Certainly. Again, you have an unrealistic view of the technology and how it would scale up in such a massive system. If you tried to monitor EVERYTHING (i.e. had it not only in every public place but private places too…AND you tried to have more than a few hours of archive so you could search back through it…AND you actually had the software that would let you search through the data in some kind of useable time frame…etc) you would end up overwhelming your personnel if nothing else (this is assuming you met all the other technology blocks I mentioned :dubious: ). People would easily find a way, even using such low tech approaches as simply disabling or damaging the cameras, yanking out the infrastructure, etc. Casually walk by keeping your face averted (or wearing a disguise) and then painting over the bubble or camera lens, say…or hitting the housing really hard with a large stick (camera’s are pretty delicate, espeically the newer IP based ones…the older analog ones are a bit more robust). This doesn’t even get into higher tech solutions.
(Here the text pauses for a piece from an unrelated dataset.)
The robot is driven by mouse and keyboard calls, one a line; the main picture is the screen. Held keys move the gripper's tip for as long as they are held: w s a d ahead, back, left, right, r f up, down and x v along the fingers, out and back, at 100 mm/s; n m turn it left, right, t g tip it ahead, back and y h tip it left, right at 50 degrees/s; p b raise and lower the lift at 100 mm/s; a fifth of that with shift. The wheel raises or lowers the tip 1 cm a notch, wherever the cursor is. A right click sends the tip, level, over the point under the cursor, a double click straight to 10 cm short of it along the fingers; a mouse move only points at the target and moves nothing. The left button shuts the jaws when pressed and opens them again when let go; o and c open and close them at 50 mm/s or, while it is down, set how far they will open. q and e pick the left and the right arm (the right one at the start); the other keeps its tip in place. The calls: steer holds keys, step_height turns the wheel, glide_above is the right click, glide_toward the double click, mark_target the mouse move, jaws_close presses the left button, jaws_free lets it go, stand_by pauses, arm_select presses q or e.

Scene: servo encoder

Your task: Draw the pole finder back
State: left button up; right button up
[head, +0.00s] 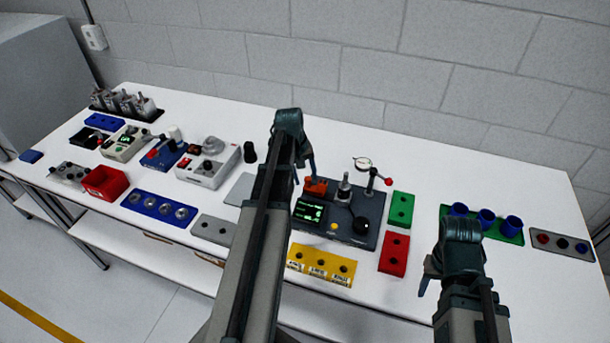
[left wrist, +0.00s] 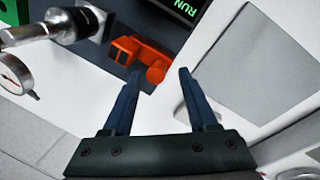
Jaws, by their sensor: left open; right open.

In order to make your riduculously large and expensive (and frankly impossible) monitoring network ALSO safe from these kinds of things would take even MORE money and technology. And still someone would find a way to get around or break it. The reason why these camera systems work now is that we pretty much go along with it…we don’t care so we aren’t actively TRYING to break them. Even so, people manage to do a certain level of casual harm anyway. Imagine if people (especially guys like me who actually know how this stuff works) ACTIVELY decided that this stuff pissed us off?